- [Your goal]
Among the records that follow, find the line with "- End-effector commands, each" and the line with "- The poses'". Set down those lines and all lines between them exactly, without adding anything.
Source data start
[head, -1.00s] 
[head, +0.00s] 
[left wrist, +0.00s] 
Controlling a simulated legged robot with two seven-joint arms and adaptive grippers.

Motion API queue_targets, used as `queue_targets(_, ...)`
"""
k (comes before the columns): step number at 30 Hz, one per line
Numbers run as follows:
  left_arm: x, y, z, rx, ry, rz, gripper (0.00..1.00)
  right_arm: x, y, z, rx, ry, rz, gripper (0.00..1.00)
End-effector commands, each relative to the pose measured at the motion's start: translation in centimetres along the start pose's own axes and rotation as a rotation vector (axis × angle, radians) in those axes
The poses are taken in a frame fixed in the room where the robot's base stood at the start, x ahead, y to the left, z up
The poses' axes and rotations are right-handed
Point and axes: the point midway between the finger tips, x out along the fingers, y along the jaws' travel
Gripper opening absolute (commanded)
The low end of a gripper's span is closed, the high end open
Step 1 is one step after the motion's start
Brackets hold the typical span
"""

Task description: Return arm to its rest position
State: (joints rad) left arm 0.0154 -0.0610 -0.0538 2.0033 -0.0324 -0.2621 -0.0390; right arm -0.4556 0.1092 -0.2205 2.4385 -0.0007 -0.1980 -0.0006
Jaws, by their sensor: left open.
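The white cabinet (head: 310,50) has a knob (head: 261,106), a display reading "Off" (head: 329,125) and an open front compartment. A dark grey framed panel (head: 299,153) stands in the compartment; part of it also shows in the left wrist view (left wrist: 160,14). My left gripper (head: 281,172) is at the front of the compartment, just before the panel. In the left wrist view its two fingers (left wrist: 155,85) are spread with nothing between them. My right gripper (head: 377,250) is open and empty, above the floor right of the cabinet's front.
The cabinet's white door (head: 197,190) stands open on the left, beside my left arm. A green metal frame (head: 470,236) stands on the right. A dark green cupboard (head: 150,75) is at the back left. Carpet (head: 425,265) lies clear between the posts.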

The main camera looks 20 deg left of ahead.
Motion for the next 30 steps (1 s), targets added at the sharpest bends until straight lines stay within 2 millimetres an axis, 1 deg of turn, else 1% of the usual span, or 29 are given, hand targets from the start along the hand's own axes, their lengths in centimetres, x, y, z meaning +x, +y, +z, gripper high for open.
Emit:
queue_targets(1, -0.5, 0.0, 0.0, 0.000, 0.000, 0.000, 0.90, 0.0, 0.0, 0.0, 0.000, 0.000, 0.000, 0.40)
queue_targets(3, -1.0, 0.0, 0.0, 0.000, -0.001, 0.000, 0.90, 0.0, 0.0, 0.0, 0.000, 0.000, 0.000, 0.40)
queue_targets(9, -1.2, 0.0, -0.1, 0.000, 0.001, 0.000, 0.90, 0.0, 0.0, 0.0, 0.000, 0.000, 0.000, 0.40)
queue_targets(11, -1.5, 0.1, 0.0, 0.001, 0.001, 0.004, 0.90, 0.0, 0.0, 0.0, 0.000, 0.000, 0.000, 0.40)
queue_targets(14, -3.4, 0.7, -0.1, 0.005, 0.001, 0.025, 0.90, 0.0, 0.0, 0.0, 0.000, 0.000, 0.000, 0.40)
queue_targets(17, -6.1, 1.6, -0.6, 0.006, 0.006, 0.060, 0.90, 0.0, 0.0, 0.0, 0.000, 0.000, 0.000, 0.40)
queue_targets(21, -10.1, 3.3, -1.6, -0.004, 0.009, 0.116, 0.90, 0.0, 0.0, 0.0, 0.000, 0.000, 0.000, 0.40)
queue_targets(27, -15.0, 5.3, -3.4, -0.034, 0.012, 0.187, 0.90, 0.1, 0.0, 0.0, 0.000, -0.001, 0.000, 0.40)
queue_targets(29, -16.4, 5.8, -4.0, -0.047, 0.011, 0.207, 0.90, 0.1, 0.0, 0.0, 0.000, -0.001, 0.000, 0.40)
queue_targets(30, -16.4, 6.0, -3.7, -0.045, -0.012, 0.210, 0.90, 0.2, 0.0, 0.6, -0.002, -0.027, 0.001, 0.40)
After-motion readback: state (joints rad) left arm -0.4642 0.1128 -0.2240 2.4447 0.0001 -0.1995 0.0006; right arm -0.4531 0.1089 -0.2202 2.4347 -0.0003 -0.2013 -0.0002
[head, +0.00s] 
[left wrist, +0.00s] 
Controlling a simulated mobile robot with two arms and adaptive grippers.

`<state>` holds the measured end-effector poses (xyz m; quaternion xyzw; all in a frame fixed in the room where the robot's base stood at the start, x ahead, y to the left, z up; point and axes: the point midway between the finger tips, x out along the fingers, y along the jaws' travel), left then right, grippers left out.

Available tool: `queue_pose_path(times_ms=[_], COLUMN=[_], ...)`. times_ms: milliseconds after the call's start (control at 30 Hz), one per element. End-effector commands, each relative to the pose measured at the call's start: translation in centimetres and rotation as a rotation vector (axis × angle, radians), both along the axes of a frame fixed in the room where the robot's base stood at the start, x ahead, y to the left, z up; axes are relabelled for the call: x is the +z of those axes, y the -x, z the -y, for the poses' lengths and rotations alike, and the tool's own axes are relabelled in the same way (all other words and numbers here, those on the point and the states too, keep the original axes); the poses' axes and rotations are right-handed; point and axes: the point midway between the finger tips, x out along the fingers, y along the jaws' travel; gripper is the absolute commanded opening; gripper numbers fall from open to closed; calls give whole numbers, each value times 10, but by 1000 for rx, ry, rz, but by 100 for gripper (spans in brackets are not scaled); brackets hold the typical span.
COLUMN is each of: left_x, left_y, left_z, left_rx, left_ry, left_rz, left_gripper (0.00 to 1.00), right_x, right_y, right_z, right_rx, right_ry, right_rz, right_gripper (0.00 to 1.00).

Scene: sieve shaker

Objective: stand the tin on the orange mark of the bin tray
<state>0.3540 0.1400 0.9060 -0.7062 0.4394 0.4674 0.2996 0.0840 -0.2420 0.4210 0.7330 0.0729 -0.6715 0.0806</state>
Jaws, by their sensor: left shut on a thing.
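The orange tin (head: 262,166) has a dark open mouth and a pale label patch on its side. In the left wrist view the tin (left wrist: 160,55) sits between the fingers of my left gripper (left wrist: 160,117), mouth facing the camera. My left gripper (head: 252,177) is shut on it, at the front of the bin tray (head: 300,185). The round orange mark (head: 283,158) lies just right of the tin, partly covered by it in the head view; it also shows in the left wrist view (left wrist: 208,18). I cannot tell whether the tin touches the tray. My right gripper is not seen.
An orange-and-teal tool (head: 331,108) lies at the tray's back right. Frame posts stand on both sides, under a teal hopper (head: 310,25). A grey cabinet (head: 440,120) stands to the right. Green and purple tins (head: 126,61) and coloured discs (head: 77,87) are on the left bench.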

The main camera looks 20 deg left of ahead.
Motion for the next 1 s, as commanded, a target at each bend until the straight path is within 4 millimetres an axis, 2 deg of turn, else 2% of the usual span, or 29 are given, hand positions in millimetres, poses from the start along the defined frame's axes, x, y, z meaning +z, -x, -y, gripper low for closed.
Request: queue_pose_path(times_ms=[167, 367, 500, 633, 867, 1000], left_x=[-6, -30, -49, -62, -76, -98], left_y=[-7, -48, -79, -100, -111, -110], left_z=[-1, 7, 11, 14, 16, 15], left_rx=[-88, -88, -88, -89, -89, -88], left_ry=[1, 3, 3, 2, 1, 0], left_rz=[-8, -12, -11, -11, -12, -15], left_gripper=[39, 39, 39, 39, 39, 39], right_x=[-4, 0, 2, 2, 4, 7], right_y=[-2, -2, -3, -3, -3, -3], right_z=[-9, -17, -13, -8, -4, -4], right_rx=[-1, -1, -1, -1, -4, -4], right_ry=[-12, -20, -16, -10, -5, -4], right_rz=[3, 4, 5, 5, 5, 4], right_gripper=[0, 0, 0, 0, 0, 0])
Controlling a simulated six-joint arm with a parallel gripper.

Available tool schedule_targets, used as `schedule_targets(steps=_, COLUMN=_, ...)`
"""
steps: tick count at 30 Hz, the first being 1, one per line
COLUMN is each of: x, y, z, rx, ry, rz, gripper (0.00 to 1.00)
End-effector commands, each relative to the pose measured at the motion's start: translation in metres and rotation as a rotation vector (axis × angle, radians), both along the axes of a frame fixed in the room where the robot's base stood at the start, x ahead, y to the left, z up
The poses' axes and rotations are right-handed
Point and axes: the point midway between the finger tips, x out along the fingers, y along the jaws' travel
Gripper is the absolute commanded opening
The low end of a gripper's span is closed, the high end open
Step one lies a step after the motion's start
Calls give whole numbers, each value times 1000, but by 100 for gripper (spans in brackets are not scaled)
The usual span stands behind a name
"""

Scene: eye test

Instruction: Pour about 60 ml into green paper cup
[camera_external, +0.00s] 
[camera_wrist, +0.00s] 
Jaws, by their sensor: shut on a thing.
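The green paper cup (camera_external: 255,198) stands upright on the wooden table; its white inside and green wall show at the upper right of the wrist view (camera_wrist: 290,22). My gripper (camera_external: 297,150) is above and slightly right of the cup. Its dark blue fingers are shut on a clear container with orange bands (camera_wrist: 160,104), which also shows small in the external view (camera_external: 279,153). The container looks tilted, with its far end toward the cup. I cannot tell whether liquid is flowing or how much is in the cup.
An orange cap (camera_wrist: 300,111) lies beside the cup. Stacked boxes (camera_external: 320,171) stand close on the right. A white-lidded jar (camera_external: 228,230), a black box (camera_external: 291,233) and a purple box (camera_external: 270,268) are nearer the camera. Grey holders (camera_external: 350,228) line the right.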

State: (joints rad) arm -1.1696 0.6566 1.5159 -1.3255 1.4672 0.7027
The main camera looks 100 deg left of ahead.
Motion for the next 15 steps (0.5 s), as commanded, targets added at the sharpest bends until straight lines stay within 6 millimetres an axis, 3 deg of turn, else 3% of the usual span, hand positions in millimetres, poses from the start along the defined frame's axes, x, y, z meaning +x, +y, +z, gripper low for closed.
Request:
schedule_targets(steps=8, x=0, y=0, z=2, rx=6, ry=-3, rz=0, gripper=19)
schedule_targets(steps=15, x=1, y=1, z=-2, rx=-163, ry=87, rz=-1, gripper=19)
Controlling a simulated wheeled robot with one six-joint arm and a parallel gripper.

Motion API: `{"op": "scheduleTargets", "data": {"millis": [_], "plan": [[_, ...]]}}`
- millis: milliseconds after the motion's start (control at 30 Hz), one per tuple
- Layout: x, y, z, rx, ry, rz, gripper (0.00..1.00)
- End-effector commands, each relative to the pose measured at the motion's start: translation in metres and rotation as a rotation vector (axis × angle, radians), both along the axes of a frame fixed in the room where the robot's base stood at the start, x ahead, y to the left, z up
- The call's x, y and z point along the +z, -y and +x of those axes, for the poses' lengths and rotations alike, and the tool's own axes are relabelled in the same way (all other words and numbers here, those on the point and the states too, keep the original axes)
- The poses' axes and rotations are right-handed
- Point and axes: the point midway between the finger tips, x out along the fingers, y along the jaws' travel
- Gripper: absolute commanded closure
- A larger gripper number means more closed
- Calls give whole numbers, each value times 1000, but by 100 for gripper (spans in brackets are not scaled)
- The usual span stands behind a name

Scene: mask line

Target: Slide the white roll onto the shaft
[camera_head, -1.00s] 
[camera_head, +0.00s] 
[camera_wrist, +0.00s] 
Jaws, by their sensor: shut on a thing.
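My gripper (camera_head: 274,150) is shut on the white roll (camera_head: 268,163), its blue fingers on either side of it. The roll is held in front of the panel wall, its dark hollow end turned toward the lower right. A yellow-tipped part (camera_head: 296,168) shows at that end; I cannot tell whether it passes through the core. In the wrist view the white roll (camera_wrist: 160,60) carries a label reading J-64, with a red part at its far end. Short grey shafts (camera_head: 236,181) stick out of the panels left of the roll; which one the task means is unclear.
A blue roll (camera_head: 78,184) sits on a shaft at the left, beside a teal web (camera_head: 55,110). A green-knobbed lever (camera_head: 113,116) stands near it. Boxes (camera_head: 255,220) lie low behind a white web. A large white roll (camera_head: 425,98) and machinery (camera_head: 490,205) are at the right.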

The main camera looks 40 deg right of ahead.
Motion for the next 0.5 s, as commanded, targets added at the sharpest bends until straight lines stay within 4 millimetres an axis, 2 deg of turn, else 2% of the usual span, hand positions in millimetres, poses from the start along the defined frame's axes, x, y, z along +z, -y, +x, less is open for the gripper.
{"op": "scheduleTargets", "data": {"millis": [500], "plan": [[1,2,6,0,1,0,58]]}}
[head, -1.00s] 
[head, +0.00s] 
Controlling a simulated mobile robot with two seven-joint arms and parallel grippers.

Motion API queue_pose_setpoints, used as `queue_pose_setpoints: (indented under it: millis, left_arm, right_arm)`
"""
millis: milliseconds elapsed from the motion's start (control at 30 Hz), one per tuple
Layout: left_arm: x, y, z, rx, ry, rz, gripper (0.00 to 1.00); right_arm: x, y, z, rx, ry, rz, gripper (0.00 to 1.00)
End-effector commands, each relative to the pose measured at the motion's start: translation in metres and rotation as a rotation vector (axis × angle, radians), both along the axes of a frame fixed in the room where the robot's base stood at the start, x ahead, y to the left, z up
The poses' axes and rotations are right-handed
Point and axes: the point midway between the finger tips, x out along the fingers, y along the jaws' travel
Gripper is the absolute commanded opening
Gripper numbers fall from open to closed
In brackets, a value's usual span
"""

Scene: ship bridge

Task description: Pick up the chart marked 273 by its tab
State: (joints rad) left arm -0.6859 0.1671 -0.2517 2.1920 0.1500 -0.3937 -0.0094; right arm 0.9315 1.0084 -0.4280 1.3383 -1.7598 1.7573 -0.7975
Source data end
- [Complete answer]
- End-effector commands, each relative to the pose measured at the motion's start: translation in metres and rotation as a rotation vector (axis × angle, radians), both along the axes of a frame fixed in the room where the robot's base stood at the start, x ahead, y to the left, z up
- The call's x, y and z point along the +z, -y and +x of those axes, for the poses' lengths and rotations alike, and the tool's own axes are relabelled in the same way (all other words and numbers here, those on the point and the states too, keep the original axes)
- The poses' axes and rotations are right-handed

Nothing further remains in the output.